En 2015, un enseignant juif marseillais, Sylvain Tsion Saadoun, kippa sur la tête et barbe fournie, fait croire qu’il a été agressé au couteau par trois hommes se revendiquant de l’Etat islamique. En fait, là aussi, des problèmes conjugaux seraient à l’origine du pur mensonge de l’enseignant qui a manifestement oublié le huitième commandement du Décalogue : « Tu ne mentiras pas ». En 2003, quelques mois après l’automutilation et l’affabulation du rabbin Farhi, Alex Moïse, le porte-parole du Likoud en France, ce qui est, comme on le sait, un gage de moralité et de probité, et qui a été en pointe dans la campagne anti-Dieudonné, menaçant de faire sauter les théâtres où l’humoriste devait se produire (il faut croire que l’humour juif a ses limites !), affirme recevoir sur son téléphone portable des appels anonymes avec menaces de mort et insultes antisémites. Là encore, les policiers qui ne s’en laissent pas conter — ils sont habitués aux affabulateurs ! — s’aperçoivent très vite que c’est Alex Moïse lui-même qui s’envoyait ces messages haineux.
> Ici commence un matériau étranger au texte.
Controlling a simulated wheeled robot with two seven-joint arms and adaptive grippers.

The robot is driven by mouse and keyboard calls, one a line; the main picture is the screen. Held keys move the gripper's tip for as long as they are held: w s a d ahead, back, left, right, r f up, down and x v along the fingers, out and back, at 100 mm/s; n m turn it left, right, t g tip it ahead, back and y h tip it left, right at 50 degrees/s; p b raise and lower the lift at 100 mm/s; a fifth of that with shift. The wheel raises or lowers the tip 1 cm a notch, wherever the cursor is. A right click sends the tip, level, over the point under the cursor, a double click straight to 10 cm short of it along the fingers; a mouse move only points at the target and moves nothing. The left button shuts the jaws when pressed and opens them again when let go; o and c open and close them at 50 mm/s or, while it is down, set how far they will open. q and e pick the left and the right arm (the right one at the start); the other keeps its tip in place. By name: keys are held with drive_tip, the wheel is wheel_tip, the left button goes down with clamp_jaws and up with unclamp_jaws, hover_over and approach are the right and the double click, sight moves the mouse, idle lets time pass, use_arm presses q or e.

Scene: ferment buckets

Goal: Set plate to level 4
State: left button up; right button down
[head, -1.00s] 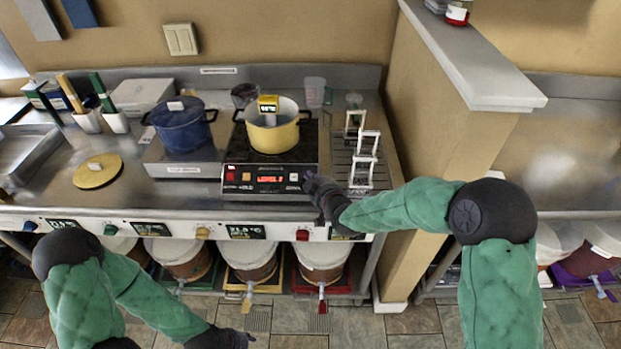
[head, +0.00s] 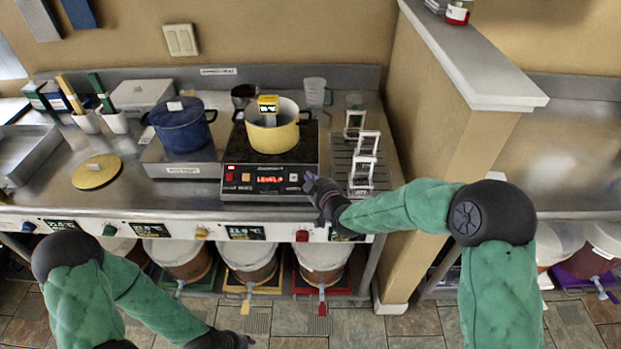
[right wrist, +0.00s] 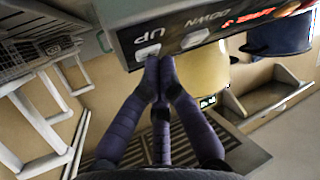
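The hot plate (head: 270,196) has a dark front panel with a red lit display (head: 270,180) reading LEVEL and a digit too blurred to read surely. A yellow pot (head: 272,138) stands on it. In the right wrist view the panel shows a white UP button (right wrist: 148,52) and a white DOWN button (right wrist: 195,39). My right gripper (head: 311,182) is at the panel's right end. Its fingers are shut and empty, with the tips (right wrist: 160,64) at the UP button; whether they touch it is unclear. My left gripper (head: 242,340) is low at the bottom edge, its fingers unclear.
A blue pot (head: 182,126) stands left of the hot plate. White frames (head: 362,172) stand on a rack to its right, beside the partition wall (head: 440,130). Several buckets (head: 250,258) stand below the counter edge. A yellow disc (head: 97,172) lies at left.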

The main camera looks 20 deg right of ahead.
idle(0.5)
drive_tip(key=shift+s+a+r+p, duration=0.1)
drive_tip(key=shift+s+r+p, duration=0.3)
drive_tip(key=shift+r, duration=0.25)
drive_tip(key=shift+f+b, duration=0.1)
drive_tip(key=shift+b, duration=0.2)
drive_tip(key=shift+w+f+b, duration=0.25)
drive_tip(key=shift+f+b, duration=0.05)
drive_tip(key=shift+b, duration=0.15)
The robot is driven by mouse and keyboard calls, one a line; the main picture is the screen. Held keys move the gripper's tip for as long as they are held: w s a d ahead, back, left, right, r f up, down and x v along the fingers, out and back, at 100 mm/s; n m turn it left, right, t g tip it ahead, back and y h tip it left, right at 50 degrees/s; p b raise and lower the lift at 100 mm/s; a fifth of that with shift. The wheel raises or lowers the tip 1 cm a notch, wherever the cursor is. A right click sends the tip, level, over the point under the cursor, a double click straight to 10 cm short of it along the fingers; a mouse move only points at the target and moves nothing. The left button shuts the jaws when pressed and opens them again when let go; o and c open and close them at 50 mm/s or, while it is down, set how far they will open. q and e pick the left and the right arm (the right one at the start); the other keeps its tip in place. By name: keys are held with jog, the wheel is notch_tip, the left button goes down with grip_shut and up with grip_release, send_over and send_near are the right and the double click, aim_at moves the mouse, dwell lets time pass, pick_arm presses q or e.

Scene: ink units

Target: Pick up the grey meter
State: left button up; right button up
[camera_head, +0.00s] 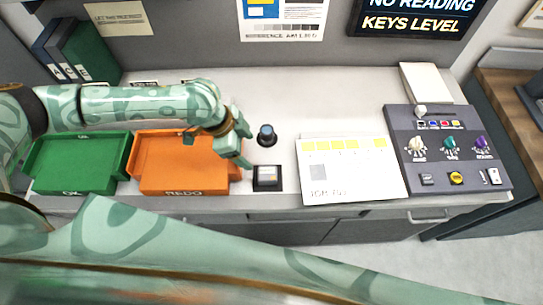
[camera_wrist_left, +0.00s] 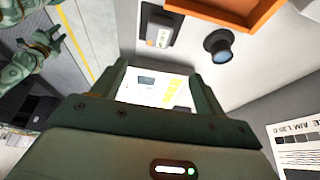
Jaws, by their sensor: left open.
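The grey meter (camera_head: 267,174) is a small boxy device in a black square holder (camera_head: 278,186) near the counter's front edge. In the left wrist view the meter (camera_wrist_left: 162,34) shows at the top, beyond the fingertips. My left gripper (camera_head: 243,144) is open and empty, above the counter beside the orange tray, up and left of the meter. Its two fingers also frame the lower middle of the left wrist view (camera_wrist_left: 159,72), with only the white card behind them. What seems to be my right gripper (camera_wrist_left: 50,38) shows at the upper left there; its jaw state is unclear.
A black cylinder with a blue top (camera_head: 267,135) stands just behind the meter. The orange tray (camera_head: 150,188) is left of it, then the green tray (camera_head: 75,188). A white card (camera_head: 350,185) and a dark control panel (camera_head: 450,190) are to the right.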

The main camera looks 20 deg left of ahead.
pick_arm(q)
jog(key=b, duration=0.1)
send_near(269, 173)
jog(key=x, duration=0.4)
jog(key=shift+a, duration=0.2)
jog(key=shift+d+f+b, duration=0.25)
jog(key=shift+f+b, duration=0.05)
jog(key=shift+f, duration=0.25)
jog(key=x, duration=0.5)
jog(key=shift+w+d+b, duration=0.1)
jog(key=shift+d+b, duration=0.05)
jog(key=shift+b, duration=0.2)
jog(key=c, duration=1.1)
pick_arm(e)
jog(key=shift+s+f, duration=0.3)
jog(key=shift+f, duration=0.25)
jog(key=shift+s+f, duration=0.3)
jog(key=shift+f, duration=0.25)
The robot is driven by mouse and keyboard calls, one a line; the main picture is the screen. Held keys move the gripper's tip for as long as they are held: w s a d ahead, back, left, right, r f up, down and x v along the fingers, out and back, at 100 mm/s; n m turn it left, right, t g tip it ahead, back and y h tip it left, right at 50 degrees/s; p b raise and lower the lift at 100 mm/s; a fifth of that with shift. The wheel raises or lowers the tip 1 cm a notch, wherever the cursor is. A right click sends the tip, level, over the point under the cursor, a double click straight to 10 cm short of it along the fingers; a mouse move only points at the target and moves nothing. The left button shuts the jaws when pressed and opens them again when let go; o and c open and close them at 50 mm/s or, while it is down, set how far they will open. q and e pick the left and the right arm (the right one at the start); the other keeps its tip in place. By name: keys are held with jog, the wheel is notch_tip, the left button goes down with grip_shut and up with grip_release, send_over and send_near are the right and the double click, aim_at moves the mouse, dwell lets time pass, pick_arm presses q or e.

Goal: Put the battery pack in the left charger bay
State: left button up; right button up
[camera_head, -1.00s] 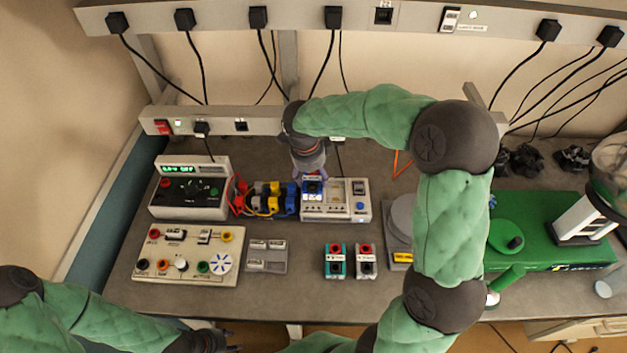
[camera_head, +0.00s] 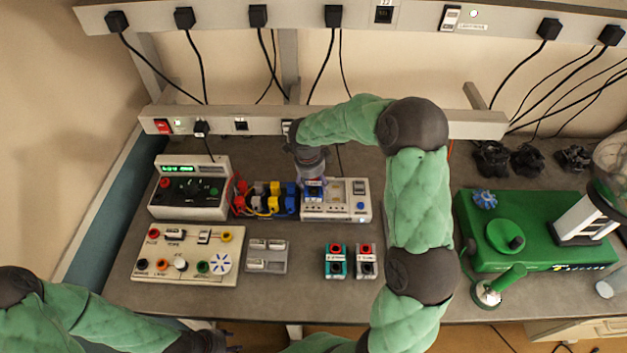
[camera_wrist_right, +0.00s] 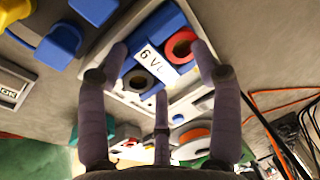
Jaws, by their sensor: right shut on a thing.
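A blue battery pack (camera_head: 314,194) with a white label is over the left part of the white charger (camera_head: 345,212) at the back middle of the bench. The right wrist view shows the pack (camera_wrist_right: 172,22), with its "6 V" label and red and black terminals, between my fingers. My right gripper (camera_head: 313,182) points down and is shut on the pack. The pack covers the left bay; I cannot tell whether it is fully seated. The right bay looks empty. My left gripper (camera_head: 230,347) is at the bottom edge, away from the charger, its fingers partly cut off.
A rack of coloured blocks with leads (camera_head: 264,198) stands close left of the charger. A teal pack (camera_head: 335,261) and a grey-red pack (camera_head: 365,261) lie in front. A green machine (camera_head: 540,230) is at right. Bare bench lies between charger and packs.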

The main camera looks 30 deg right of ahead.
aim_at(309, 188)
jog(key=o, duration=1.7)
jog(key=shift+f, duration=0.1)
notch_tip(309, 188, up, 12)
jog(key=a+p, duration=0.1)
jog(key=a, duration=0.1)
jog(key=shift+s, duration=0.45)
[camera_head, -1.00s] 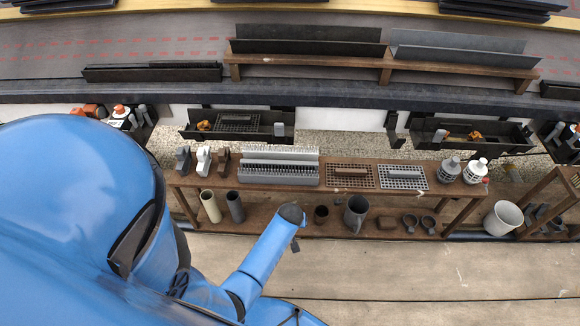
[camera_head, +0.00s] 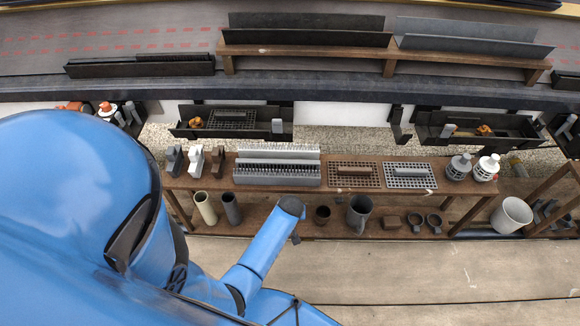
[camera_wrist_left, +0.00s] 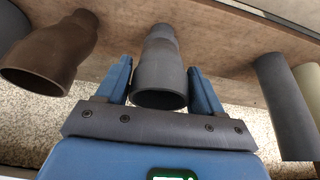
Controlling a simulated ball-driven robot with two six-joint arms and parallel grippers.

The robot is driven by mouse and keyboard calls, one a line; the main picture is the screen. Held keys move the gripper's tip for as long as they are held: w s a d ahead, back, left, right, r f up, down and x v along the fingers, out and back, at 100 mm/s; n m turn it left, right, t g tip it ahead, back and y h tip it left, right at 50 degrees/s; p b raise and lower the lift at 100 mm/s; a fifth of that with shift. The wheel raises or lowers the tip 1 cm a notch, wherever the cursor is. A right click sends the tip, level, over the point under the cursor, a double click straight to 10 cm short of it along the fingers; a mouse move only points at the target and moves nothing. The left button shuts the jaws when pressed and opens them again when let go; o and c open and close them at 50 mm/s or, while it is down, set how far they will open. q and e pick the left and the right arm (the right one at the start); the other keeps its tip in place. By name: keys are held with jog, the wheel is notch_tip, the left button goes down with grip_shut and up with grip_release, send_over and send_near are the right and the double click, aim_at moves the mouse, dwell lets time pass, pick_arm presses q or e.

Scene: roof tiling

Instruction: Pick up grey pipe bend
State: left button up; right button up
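In the left wrist view, the grey pipe bend (camera_wrist_left: 160,68) lies between the fingers of my left gripper (camera_wrist_left: 163,92), its round open mouth facing the gripper. The fingers are spread, one on either side of it; I cannot tell whether either touches it. In the head view, my left arm (camera_head: 268,240) reaches to the lower shelf of the brown bench (camera_head: 335,232) and hides the bend and fingertips. My right gripper is in neither view.
A brown pipe piece (camera_wrist_left: 52,52) lies on one side of the bend. On the other stand a grey pipe (camera_wrist_left: 287,100) and a cream pipe (camera_wrist_left: 309,85). A grey jug-like piece (camera_head: 360,214) stands further right on the lower shelf. The floor in front is clear.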

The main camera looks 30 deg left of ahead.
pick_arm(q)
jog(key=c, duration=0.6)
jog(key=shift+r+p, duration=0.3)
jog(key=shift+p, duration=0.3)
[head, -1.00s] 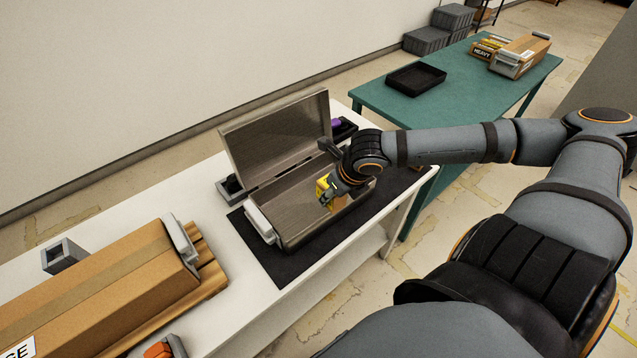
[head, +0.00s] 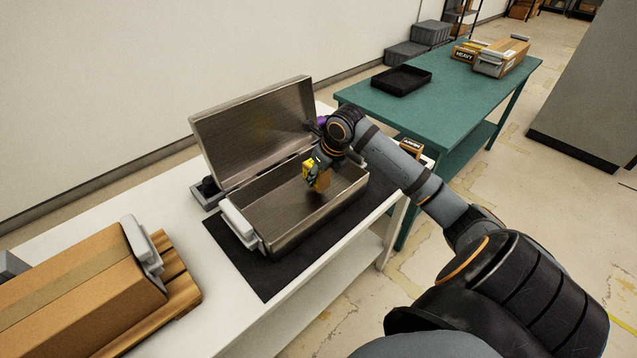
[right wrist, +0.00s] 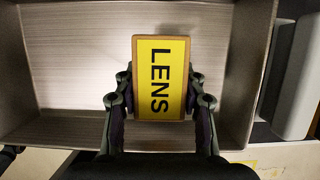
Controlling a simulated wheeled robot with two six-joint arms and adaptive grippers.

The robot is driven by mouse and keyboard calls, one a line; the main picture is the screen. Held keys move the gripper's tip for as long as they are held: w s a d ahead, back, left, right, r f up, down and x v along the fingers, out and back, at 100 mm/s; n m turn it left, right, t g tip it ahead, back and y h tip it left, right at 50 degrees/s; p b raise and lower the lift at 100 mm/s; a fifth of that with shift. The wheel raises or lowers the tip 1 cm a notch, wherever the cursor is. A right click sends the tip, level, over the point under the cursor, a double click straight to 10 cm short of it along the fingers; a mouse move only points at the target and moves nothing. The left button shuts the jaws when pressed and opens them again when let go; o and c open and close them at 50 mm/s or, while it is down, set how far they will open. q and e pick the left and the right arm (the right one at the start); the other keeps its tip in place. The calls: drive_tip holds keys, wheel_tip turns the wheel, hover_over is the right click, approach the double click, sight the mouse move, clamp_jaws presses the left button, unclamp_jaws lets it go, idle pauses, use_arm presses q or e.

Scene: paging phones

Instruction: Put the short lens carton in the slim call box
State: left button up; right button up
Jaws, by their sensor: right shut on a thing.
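The short lens carton (head: 321,179) is a small box with a yellow face. In the right wrist view the carton (right wrist: 160,78) shows the word LENS. My right gripper (head: 314,168) is shut on it, with one finger on each side, as the gripper in the right wrist view (right wrist: 160,103) shows. The slim call box (head: 270,232) is a brown-grey metal case on a dark mat, its lid standing open at the back. The carton is over the open box; whether it touches the floor I cannot tell. My left gripper is not in view.
A large cardboard carton (head: 75,300) with grey handles lies on the white table (head: 185,225) at left. A green table (head: 440,100) behind holds a black tray (head: 401,79) and boxes. A small labelled box (head: 411,147) stands right of the case.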

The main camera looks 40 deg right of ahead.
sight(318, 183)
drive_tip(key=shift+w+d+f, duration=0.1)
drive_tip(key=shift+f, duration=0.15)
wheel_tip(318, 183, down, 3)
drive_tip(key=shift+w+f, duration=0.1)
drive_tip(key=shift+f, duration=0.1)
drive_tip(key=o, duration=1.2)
En décembre 2003, l’école Marzaka Thora de Gagny en région parisienne prend feu. Les media s’excitent, le Premier ministre de l’époque, Jean-Pierre Raffarin, sans attendre le résultat de l’enquête, connaît déjà le mobile du crime : l’antisémitisme bien sûr. Comme Pierre Joxe après le montage de Carpentras. Et sur-le-champ le chef du gouvernement crée un Comité interministériel de lutte contre l’antisémitisme, encore un ! Quelques semaines passent et Le Figaro puis L’Express, dans de brefs et pudiques entrefilets, laissent clairement entendre qu’il s’agirait d’une escroquerie à l’assurance. Les responsables loubavitch de l’établissement sont en effet perclus de dettes : l’incendie est providentiel.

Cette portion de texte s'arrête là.